What good categorisation looks like in a personal finance product

Categorisation is the most reviewed and least respected feature in personal finance software. A few principles separate the systems that hold up from the ones users eventually abandon.

Almost every personal finance product offers categorisation. Almost none do it well enough that users stop arguing with it. The defaults are too granular or not granular enough. Merchant matching is brittle. Edge cases like split bills, refunds, and ambiguous purchases get handled poorly. Over time, most users either give up on categories or develop elaborate manual overrides.

Good categorisation starts by being honest about confidence. Some transactions are unambiguous — utility bills, insurance premiums, payroll deposits. Others are inherently uncertain. A system that labels both kinds with the same visual weight teaches the user to distrust the certain ones along with the uncertain ones. A small confidence cue, used sparingly, restores the difference.

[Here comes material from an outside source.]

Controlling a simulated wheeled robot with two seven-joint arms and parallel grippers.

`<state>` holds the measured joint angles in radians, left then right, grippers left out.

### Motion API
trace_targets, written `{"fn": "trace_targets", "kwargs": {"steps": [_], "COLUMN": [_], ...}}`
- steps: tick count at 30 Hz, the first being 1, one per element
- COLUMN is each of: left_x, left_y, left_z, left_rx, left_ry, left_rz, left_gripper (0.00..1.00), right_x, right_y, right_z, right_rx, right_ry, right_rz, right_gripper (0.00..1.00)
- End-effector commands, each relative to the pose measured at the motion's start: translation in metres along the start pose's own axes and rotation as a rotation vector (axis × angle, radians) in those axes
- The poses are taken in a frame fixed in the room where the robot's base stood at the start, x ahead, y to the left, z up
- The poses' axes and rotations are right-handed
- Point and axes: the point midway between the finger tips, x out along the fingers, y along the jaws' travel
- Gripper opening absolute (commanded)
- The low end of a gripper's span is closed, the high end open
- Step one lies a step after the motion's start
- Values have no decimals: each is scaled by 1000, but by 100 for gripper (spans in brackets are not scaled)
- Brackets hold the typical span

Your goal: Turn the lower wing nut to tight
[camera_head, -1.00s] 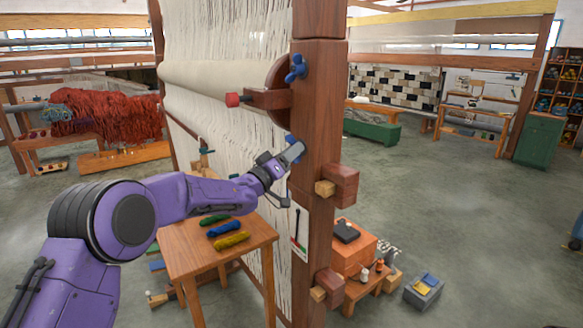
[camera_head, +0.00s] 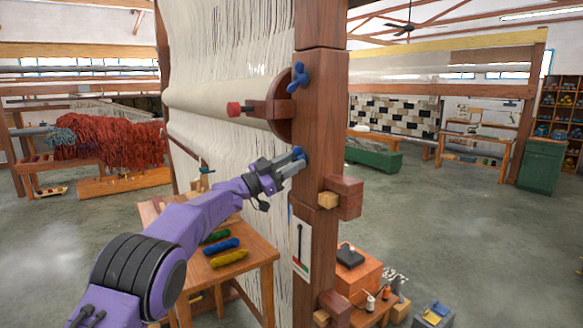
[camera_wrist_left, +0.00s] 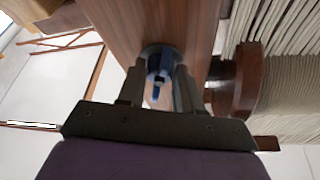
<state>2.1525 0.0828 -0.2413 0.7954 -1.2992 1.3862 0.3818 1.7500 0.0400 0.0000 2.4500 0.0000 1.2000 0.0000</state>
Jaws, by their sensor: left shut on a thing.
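The lower wing nut (camera_head: 298,153) is blue and sits on the front face of the loom's wooden post (camera_head: 317,110). My left gripper (camera_head: 297,163) is at it, shut on it. In the left wrist view the blue wing nut (camera_wrist_left: 159,70) shows between the two fingers of my left gripper (camera_wrist_left: 160,88), with part of it hidden by them. The upper wing nut (camera_head: 297,77), also blue, stands above on the same post, clear of the gripper. A card with a black pointer line and coloured marks (camera_head: 301,247) hangs lower on the post. My right gripper is not in view.
A red-ended wooden lever (camera_head: 255,109) juts left above my gripper. Wooden blocks (camera_head: 341,197) stick out at the post's right. A small table (camera_head: 255,252) with several coloured skeins stands below my arm. Open floor lies to the right.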

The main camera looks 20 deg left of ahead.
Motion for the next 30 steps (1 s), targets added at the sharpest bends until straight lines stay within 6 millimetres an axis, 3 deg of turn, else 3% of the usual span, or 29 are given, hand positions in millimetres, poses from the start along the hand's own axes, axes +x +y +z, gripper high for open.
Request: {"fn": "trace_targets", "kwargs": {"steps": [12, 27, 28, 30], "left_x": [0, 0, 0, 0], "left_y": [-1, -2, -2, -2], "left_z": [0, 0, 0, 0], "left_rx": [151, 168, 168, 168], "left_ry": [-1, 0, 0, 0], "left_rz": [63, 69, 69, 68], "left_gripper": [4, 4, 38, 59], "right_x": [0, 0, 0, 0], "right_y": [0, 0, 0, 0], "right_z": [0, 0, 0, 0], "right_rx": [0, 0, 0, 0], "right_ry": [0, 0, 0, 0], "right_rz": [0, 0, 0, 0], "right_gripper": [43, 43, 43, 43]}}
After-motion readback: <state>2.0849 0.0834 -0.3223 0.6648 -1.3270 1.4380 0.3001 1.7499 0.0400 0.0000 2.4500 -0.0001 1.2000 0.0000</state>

It also matters how the system handles disagreement. When a user re-categorises a transaction, a good system asks one short question: just this one, or all similar in future? That single decision turns a manual correction into a durable rule, and turns the user from a janitor into a teacher.

Granularity needs to be tuned to behaviour, not appearance. The categories that benefit most from being precise are the ones that recur, because precision compounds across many transactions. The categories that benefit least are the ones that contain rare, varied transactions, where fine-grained labels add admin without adding signal. Most products apply the same level of detail to both, which is part of why categorisation feels so heavy.

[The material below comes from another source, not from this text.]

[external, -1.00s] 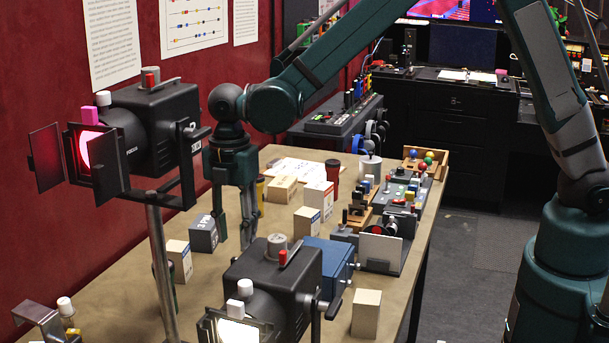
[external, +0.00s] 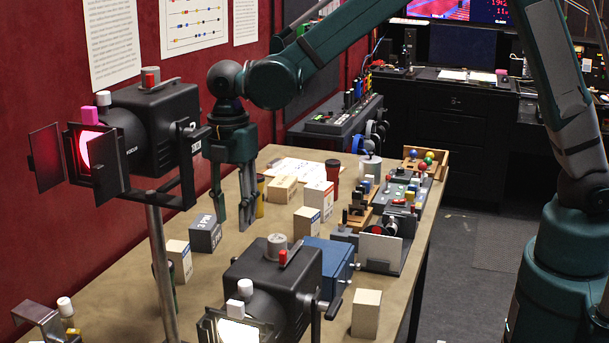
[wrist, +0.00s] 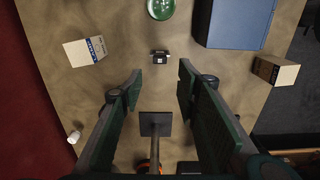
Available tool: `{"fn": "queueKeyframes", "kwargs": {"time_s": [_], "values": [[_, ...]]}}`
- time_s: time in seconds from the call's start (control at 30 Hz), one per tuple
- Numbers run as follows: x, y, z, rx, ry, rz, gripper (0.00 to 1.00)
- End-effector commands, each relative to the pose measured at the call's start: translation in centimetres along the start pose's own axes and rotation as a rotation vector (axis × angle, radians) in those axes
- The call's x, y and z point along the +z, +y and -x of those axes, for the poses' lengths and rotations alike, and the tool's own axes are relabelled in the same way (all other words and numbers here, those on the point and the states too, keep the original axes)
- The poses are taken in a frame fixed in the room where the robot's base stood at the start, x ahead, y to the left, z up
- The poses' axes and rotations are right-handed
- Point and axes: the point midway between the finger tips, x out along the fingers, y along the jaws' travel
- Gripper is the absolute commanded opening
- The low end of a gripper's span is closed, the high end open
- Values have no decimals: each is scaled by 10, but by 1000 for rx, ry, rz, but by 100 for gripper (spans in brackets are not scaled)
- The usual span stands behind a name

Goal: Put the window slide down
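My gripper (external: 233,207) is above the table on the left side in the external view, fingers pointing down and apart. In the wrist view its two fingers (wrist: 158,92) stand wide apart, and no object is seen clamped between them. A dark square plate on a thin stem (wrist: 155,123) shows between and below the fingers. A small black block with a pale mark (wrist: 160,57) lies ahead of the fingertips. I cannot tell for sure which thing is the window slide.
A dark lettered box (external: 204,234) stands left of my gripper. Stage lamps (external: 165,130) stand nearer the camera. A blue box (wrist: 235,22), a white box (wrist: 85,50) and a tan box (wrist: 275,70) surround clear table in the wrist view.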

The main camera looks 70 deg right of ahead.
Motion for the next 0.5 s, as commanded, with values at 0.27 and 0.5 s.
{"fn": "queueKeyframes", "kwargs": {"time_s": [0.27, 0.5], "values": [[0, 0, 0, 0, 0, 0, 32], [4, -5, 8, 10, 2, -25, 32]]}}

Naming matters more than people expect. 'Food' covers too much; 'Eating out' versus 'Groceries' captures behavioural difference. 'Shopping' is so broad it usually needs to be broken up to be useful. The right names are the ones the user would use to describe their own spending, not the ones a generic taxonomy provides.

There is also the question of where categorisation does not belong. Some transactions — large one-offs, internal transfers, refunds — are not really expenses and should not be forced into expense categories. A good system has somewhere for these to live without distorting the rest of the picture.

The deepest test of a categorisation system is whether users keep using it after the novelty wears off. Most do not. The ones that do tend to share these properties: honest about uncertainty, easy to correct, asymmetric in effort, and named the way users actually talk. That is a higher bar than most products clear, and worth the work.

Key takeaway

Categorisation is the most reviewed and least respected feature in personal finance software. A few principles separate the systems that hold up from the ones users eventually abandon.